Abstract

Paleoseismological data constrain the age, location, and associated magnitude of past surface-rupturing earthquakes; these are critical parameters for developing and testing fault behavior models and characterizing seismic hazard. We present new earthquake evidence and radiocarbon analyses that refine the chronology of the six most recent earthquakes that ruptured the south-central San Andreas fault in the Carrizo Plain (California, United States) at the Bidart Fan site. Modeled 95 percentile ranges of the earthquakes prior to the A.D. 1857 earthquake are A.D. 1631–1823, 1580–1640, 1510–1612, 1450–1475, and 1360–1452. The average time interval between the last six earthquakes that ruptured the San Andreas fault in the Carrizo Plain is 88 ± 41 yr.
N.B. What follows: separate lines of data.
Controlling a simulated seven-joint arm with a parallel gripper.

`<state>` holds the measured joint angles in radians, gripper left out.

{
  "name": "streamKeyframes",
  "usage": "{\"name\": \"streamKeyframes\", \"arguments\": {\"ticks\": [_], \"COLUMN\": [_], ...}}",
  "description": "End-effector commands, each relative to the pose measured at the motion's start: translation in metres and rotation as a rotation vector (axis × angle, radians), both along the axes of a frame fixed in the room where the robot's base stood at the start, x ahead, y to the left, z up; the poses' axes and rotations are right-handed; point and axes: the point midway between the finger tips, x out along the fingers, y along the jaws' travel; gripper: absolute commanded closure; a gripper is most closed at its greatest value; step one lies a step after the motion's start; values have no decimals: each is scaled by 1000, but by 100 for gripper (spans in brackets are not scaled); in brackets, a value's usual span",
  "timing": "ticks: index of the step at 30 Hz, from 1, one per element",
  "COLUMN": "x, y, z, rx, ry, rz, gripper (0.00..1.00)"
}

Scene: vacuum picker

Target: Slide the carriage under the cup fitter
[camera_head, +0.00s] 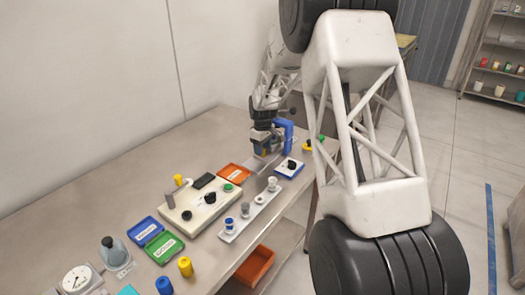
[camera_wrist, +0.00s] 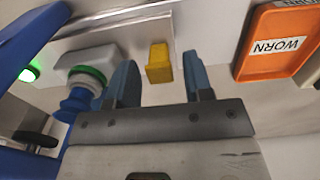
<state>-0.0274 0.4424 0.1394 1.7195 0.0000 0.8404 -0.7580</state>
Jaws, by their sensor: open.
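My gripper (camera_wrist: 160,78) is open, with one blue finger on each side of a yellow block (camera_wrist: 158,63). The block is beside a pale rail (camera_wrist: 130,16); I cannot tell whether the fingers touch it. To the left in the wrist view, a light grey block with a green ring (camera_wrist: 88,70) has a blue cup-like part (camera_wrist: 78,103) next to it. Which piece is the carriage is not clear. The blue frame, seemingly the cup fitter, stands at the far left (camera_wrist: 28,38); it also shows in the head view (camera_head: 286,128), beside my gripper (camera_head: 264,152).
An orange tray marked WORN (camera_wrist: 262,62) lies right of my gripper. A white strip with several cups (camera_head: 240,228) and a control box (camera_head: 190,217) are nearer the front. Blue (camera_head: 137,233) and green (camera_head: 157,257) trays lie farther left. The table's back left is bare.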

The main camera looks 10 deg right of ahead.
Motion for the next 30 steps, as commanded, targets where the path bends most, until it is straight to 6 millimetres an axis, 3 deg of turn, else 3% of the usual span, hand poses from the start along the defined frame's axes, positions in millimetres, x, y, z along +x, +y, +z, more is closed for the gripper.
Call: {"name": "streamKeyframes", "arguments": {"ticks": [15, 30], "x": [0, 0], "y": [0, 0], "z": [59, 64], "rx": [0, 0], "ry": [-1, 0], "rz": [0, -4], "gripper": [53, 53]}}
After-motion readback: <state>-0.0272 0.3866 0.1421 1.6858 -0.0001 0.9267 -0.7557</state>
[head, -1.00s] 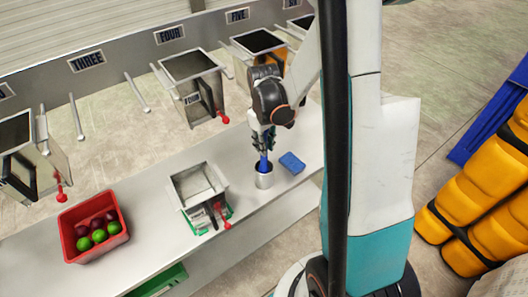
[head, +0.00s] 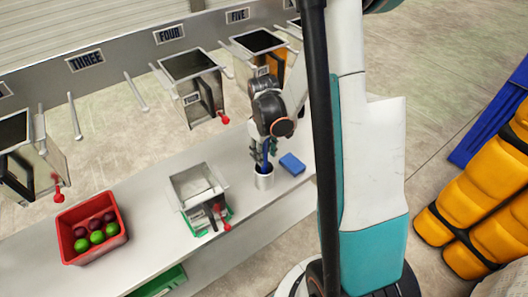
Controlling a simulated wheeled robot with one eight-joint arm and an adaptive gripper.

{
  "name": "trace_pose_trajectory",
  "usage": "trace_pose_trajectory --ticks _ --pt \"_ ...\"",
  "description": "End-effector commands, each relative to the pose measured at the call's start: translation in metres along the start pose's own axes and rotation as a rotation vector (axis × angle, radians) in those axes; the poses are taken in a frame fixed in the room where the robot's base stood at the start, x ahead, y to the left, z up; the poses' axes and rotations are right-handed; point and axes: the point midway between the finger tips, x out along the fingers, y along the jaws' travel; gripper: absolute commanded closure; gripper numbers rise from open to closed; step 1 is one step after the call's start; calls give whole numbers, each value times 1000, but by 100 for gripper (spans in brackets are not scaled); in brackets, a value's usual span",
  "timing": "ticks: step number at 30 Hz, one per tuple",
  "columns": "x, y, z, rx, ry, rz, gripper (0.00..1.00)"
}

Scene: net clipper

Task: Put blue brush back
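The blue brush (head: 265,159) stands in a small white cup (head: 264,181) on the white counter. Its lower end is inside the cup, and its upper part is between the fingers of my gripper (head: 263,150). My gripper points down just above the cup's rim, with one finger on each side of the brush. The view is too small to tell whether the fingers press on the brush or stand apart from it.
A blue sponge-like block (head: 292,163) lies just right of the cup. A metal box (head: 198,187) with a red handle stands to its left. A red crate (head: 91,251) of fruit is farther left. Hanging metal boxes (head: 193,83) line the wall behind.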

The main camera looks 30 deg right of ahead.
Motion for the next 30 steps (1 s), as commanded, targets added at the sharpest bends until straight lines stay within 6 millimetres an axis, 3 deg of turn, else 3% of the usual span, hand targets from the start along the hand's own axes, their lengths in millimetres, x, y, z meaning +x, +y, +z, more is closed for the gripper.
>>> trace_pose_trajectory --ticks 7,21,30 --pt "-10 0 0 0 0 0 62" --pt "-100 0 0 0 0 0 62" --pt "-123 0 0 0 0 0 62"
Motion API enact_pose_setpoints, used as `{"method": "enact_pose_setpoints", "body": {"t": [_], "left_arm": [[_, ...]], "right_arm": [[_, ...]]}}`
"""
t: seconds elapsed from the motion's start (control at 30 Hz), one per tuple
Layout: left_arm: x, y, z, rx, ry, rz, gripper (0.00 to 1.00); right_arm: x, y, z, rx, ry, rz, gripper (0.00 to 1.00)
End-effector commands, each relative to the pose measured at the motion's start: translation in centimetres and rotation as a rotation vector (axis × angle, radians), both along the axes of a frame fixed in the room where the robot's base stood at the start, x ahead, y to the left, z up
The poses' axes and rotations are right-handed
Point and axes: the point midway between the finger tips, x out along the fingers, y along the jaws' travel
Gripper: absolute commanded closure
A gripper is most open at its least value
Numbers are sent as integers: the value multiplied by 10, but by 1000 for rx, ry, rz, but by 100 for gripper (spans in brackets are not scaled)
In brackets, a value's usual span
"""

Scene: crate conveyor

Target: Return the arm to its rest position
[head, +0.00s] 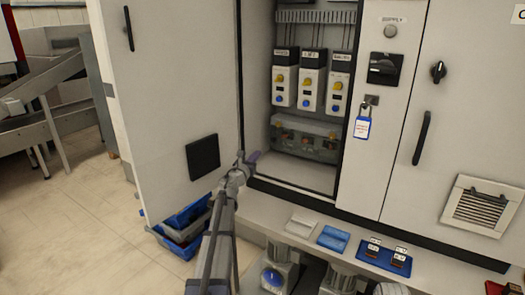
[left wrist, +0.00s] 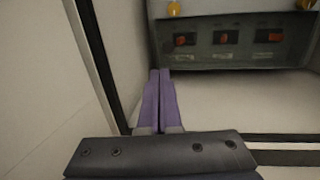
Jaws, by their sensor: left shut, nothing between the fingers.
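My left arm reaches up from the bottom of the head view to the open electrical cabinet. My left gripper (head: 252,157) is at the cabinet's lower left opening edge, beside the open door (head: 175,100). In the left wrist view its two purple fingers (left wrist: 159,98) are together with nothing between them. Ahead of them is the cabinet's bare floor and a grey-green terminal block (left wrist: 230,45) with orange-red switches. The block also shows in the head view (head: 305,140). My right gripper is not in view.
Three drive units (head: 311,88) hang above the block. A blue padlock tag (head: 363,128) hangs from the supply switch panel. A ledge below holds a white block (head: 300,225), a blue block (head: 333,238) and a blue tray (head: 385,262). Blue crates (head: 185,225) stand on the floor at left.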

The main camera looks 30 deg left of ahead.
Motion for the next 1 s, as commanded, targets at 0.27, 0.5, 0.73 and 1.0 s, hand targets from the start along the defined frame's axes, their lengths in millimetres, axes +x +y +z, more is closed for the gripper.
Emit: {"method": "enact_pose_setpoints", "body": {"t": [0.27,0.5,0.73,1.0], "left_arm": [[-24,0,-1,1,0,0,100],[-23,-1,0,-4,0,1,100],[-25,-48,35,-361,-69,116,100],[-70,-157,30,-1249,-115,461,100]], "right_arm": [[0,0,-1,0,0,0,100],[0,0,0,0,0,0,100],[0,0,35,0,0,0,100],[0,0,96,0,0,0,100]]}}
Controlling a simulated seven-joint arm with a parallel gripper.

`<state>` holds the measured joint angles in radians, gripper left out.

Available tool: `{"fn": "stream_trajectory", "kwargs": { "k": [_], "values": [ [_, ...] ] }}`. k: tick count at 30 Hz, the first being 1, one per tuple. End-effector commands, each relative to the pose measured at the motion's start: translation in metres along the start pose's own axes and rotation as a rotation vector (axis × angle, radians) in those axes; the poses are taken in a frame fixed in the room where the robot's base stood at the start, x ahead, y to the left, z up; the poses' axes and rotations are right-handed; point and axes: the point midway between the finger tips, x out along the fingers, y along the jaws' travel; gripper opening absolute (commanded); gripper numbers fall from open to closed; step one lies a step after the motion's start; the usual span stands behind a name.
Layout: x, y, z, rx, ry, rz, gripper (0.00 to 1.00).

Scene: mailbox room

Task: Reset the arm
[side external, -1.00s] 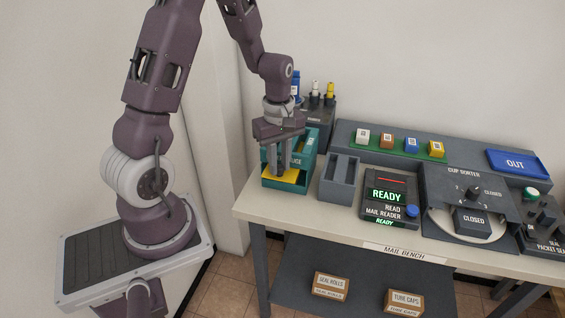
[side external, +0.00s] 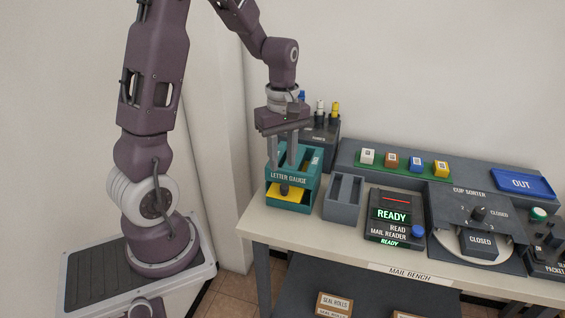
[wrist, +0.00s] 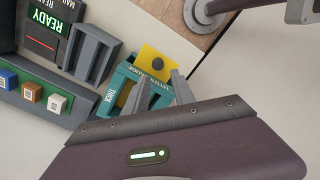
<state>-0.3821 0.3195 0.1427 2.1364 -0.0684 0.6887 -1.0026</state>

This is less than the time since the most recent A.D. 1857 earthquake, less than all reported average intervals of prehistoric earthquakes along the entire San Andreas fault, and significantly shorter than the 235 yr average used in recent seismic hazard evaluations. The new chronological data combined with recent slip studies imply that the magnitudes of the earthquakes that ruptured the southern San Andreas fault in the Carrizo Plain since ca. A.D. 1360 were variable, and suggest that the widely held view of rare but great surface rupturing earthquakes along this portion of the southern San Andreas fault should be reevaluated.